Nevertheless, much more needs to be done from government side on the front of participatory politics where woman’s marginalized role has been sought by certain politico-religious groups. The government through its laws and code of conduct for the polls should ensure that all eligible voters in the country, irrespective of their sex, creed, political affiliation and religion, have a level playing field to cast their ballot and contest in elections. Disenfranchising women should be treated as a crime with severe punishment. An equal onus lies on the mainstream political parties as they should forcibly prevent their local leadership from striking agreements aimed at the political marginalization of woman. More importantly, women should combat these problems by asserting themselves together with view to have an access to the power corridors of the state.

End.

Reader Comments:

Empowering the Women

The ending of the above insightful story represents its essence:

"More importantly, women should combat these problems by asserting themselves together with view to have an access to the power corridors of the state."

Women by all means wield great power in the families and societies. They are sure to get the needful empowerment by getting more involved in political democracy. The missing point lies in their lacking a dynamic and forceful weekly magazine to educate them in the working of a functioning democracy. Here below is an extract from a "Survey on Full Democracy" published in the venerable magazine: "The Economist" of London:

"Democracy: A Govt. By The People:

"The next big change in human affairs will probably not be a matter of economics, or electronics, or military science; it will be a change in the supposedly humdrum world of politics. The coming century could see, at last, the full flowering of the idea of democracy. The democratic system of politics, which first took widespread roots in the 19th century, and then in the 20th century the attacks of both fascism and communism, may in the 21st century realize that it has so far been living, for understandable reasons, in a state of arrested development. Those reasons, however, no longer apply; and so democracy can set about completing its growth.

The places that now consider themselves to be democracies are with a handful of exceptions run by the process generally known as “representative democracy”. That qualifying adjective should make you sit up and think.

The starting point of modern democracy is the belief that every sane adult is entitled to an equal say in the conduct of public affairs. Some people are richer than others; some are more intelligent, and nobody's interests are quite the same as anybody else's; but all are entitled to an equal voice in deciding how they should be governed.

Part-Time Democracy: There is something odd in the fact that in most democracies the voice of the people is heard only once in every few years, in elections in which voters choose a president or send their representatives to an elected parliament; and that between those elections, for periods of anything up to seven years, it is the presidents and parliamentarians who do all the deciding, while the rest of the democracy is expected to stand more or less quietly on one side, either nodding its head in irrelevant approval or growling in frustrated disagreement. This is part-time democracy.

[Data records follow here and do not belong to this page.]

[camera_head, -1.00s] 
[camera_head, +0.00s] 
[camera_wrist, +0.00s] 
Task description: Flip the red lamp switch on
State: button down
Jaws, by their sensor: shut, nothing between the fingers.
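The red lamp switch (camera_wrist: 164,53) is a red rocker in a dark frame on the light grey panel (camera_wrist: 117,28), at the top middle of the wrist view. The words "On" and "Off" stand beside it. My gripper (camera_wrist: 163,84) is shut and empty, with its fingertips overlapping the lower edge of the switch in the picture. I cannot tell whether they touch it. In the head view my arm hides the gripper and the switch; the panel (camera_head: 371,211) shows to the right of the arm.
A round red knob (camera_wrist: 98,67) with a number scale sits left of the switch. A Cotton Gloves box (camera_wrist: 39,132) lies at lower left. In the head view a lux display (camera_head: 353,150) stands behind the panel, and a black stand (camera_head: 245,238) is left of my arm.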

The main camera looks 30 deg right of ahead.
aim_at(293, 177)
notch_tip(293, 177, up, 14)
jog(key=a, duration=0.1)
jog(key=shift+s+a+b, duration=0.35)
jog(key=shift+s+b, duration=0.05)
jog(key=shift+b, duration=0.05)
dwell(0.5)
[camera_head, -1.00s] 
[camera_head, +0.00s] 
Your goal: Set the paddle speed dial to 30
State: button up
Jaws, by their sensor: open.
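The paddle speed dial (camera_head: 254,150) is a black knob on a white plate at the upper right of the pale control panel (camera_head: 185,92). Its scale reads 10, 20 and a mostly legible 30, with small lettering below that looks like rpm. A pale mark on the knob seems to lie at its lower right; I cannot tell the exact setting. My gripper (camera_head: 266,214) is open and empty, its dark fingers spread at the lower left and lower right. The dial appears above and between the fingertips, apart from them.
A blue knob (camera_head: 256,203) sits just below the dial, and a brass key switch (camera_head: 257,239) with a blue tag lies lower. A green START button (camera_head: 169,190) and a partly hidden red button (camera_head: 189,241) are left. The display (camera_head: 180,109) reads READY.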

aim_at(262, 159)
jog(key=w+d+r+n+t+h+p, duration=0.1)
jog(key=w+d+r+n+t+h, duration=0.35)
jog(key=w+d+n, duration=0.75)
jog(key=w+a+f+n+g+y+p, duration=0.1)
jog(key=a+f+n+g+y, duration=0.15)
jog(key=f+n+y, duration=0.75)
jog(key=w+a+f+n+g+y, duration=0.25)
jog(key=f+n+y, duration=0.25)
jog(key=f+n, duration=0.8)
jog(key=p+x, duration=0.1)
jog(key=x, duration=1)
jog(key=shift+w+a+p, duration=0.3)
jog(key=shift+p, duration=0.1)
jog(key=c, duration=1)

There exists in a few places a different way of doing it. It is called direct democracy. In this straightforward version, the elected representatives are not left to their own devices in the periods between elections. The rest of the people can at any time call them to order, by canceling some decisions of the representatives with which most of the people do not agree or, sometimes, by insisting that the representatives do something they had no wish to do, or perhaps had never even thought about. The machinery by which this is done is the referendum. It is a vote of the whole people. IF DEMOCRACY MEANS RULE BY THE PEOPLE, DEMOCRACY BY REFERENDUM IS A GREAT DEAL CLOSER TO THE ORIGINAL IDEA THAN THE EVERY FEW-YEARS VOTING WHICHIS ALL THAT MOST COUNTRIES HAVE."

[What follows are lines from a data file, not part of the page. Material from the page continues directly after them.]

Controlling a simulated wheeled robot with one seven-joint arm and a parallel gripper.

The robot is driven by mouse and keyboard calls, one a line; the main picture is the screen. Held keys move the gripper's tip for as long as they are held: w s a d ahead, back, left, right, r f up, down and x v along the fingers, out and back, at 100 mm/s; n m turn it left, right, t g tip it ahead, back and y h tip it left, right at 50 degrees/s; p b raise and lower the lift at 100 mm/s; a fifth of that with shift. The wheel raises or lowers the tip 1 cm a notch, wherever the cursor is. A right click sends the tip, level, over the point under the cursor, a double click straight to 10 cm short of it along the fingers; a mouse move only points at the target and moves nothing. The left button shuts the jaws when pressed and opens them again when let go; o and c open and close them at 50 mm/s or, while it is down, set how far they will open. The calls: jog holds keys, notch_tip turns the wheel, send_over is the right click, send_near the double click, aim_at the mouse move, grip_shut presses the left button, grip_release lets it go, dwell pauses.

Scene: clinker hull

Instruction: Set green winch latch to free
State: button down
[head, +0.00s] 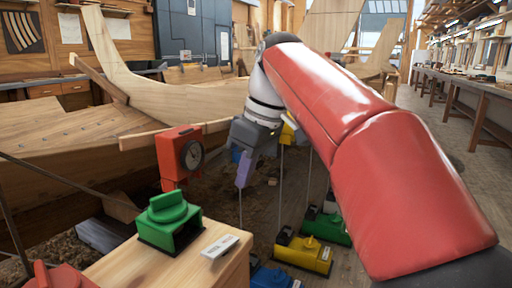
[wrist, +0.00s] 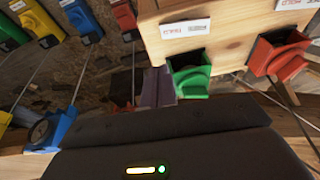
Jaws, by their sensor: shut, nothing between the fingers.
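A green latch box with a round knob and raised grip (head: 168,210) stands on the wooden bench top at the lower left of the head view. It also shows in the wrist view (wrist: 190,75), just right of my fingers. A white label card (head: 220,246) lies beside it; its print is too small to read surely. My gripper (head: 241,183) has purple fingers and hangs beyond the bench, to the right of the green box and apart from it. In the wrist view the fingers (wrist: 155,75) are together and empty. I cannot tell the latch's setting.
A red box with a dial (head: 181,158) stands behind the green box. A red latch box (wrist: 280,55) is near its other side. Green (head: 330,228), yellow (head: 305,254) and blue (head: 270,278) winches with upright cables stand on the floor. The wooden hull (head: 60,140) is at left.

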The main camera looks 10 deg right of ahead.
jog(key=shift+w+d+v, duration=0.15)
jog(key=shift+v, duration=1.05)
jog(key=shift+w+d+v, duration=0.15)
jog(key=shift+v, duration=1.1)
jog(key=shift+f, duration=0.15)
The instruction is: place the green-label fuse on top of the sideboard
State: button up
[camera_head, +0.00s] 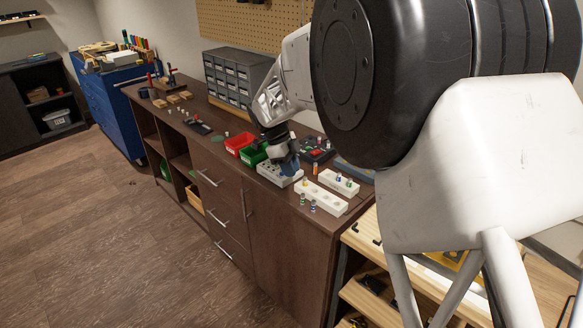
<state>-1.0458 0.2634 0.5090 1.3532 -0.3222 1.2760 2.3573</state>
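The dark brown sideboard (282,240) runs along the wall, with many small items on its top. Two small upright fuse-like cylinders stand near its front edge: one with a greenish band (302,199) and one bluish (313,206). The labels are too small to read surely, so I cannot tell which is the green-label fuse. My gripper (287,167) points down at a light grey block with holes (268,174) on the sideboard. Its fingers are dark and small here. I cannot tell whether they hold anything, and they hide part of the block.
A white holed block (330,203) lies right of my gripper, with another white block (345,188) behind it bearing small pieces. A red bin (238,143) and a green bin (252,155) stand to the left. A grey drawer cabinet (232,75) stands behind. Little bare top shows around the blocks.

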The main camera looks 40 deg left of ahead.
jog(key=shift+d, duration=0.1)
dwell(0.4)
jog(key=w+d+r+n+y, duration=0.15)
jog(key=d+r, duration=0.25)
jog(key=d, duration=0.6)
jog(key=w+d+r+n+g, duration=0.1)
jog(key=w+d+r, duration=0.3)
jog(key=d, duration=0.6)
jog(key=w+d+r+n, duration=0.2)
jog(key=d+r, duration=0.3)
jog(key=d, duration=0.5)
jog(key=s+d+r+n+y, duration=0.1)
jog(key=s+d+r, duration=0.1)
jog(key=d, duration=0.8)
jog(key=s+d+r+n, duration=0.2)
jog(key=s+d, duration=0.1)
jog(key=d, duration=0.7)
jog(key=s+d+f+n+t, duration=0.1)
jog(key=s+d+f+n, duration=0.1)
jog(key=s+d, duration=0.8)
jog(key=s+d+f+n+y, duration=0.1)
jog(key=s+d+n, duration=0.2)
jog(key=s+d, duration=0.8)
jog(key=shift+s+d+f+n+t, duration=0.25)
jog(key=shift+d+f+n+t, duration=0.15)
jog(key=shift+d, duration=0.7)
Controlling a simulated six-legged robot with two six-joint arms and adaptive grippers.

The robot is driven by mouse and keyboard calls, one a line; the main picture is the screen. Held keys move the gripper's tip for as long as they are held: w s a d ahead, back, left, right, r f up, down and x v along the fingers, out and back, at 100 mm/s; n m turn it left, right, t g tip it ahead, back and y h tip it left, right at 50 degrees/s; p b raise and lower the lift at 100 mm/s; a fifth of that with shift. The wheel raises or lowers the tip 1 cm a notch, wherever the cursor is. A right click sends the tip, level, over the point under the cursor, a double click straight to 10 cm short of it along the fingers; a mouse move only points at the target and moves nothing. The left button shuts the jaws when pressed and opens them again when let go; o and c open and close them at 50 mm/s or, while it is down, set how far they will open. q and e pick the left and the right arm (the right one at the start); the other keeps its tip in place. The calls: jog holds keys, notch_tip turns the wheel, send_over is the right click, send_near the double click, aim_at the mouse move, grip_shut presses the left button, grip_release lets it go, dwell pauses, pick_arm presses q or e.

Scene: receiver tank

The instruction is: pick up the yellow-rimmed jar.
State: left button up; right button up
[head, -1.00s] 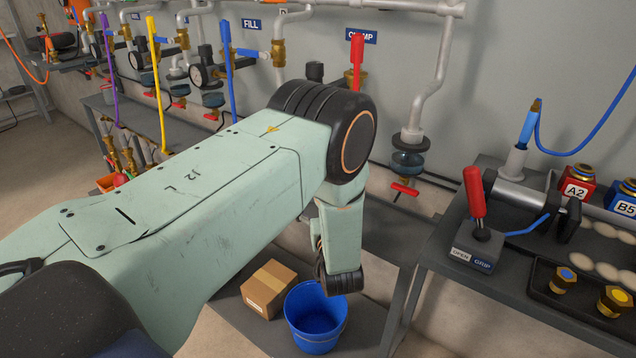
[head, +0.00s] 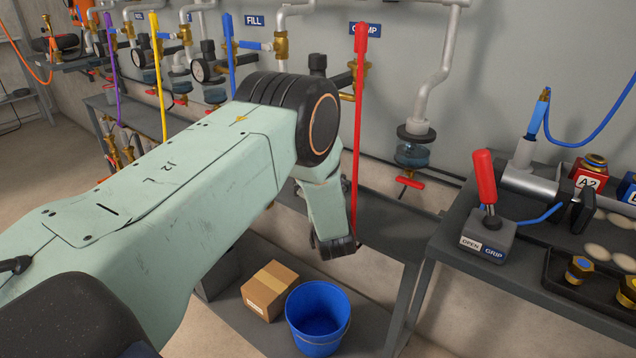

The most important catalysts are: One: A renaissance and charismatic leader to put roots of democracy for all. Two: The media, especially electronic and Internet ones.

I envision the essential requirement of two viable and strong mainstream political parties. Do we have them? No, is the answer. Whatever we see in the political arena are the broken threads of the Grand Old Party (GOP): Muslim League. The only other mainstream party, the PPP, succumed to Bhuttos cult personality. And the PML is more a shadow than a living body. Look at its so-called obscure and antique "Secretariat" at Islamabad. I will come back in my outputs about the formation of political parties and their reach to the people at the grass roots.

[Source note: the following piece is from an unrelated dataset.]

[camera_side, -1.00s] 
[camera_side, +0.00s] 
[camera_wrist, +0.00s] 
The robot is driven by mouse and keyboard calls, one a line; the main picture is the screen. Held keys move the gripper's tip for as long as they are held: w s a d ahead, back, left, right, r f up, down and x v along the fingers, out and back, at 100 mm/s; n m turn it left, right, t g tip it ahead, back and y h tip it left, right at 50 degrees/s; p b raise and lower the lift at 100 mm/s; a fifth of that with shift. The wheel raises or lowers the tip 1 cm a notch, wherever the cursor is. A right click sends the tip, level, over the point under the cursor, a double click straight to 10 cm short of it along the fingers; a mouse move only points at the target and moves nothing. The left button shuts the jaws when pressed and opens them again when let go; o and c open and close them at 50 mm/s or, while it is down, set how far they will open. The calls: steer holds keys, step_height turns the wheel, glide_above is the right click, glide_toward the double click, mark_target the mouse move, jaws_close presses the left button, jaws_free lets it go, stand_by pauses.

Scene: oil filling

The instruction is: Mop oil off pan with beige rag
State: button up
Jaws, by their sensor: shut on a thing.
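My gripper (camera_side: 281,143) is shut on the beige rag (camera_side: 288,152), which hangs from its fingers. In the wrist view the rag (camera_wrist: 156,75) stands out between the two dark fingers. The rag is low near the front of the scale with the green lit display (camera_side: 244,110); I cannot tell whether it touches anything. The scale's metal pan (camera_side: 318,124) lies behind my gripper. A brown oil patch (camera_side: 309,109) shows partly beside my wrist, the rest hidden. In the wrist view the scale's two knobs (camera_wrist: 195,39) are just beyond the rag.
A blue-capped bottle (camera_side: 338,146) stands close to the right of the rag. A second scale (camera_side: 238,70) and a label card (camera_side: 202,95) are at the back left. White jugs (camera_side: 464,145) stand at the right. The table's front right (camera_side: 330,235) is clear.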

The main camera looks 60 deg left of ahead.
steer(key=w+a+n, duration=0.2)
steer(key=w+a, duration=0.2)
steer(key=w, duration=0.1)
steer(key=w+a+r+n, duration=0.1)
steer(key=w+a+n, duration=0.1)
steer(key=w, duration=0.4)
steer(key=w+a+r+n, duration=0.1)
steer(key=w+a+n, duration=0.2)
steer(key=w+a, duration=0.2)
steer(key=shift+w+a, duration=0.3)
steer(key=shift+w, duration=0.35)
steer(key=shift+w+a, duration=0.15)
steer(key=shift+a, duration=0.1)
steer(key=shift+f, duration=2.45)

Coming back to the women, there is already a wave of educated young blood outperforming the boys and very soon they would fill important jobs in the development of the country.

The episode in "Dir" and in similar "back water" areas should be treated as an isolated case. But there also the matter needs to be pursuid to its logical end.

Sher Mohammad
Email: sher_apr@yahoo.com


Sher Mohammad, Pakistan - 11 August, 2005

Empowering Pakistani Woman

This article is a wake up cal for the government of Pakistan as well as wake up call for the citizens of Pakistan. This is 21st century and if Pakistan has to stand shoulder by shoulder with the world these religious-political leaders need to be forced out. Young men and women together need to build their country to a nation where freedom is rule of the land. Women these days are judges, Layers why can't they be in political stream. Religious people cannot keep the old rattling about women. Today's woman is well educated and knows and understands her responsibilities inside and out side of the house. The time has come where educated and intelligent women need to come into main stream politics of Pakistan. Please give these women a chance and let Pakistan be a well and alive country with freedom for all.

narvin, United Kingdom - 11 August, 2005

Women In Government Jobs

Back in 70's I recall some Mohammad Aslam the MD of House Building Finance Corp had vision unmatched to witness at that time that he had appointed women as Department Heads in HBFC office in Karachi. As a result the corruption was almost negligible. The only exception and black sheep was a man employee in Mortgage Dept engaged to be involved in mal-practices, who would attend all jobs related to Courts and probably Mohammad Aslam could not find a suitable Woman for that job capable of travelling to Court & back to HBFC office in Shafi Court. We need many Mohammad Aslams.

Probono Public, Pakistan - 16 August, 2005

Woman for education

The most important role a woman in man-dominated society can paly is to assert her right of eduaction, as so much emphasis in Islam is for woman education. An educated woman is a blessing for society and keep check on men. Women are deprived of their right to get eduacted.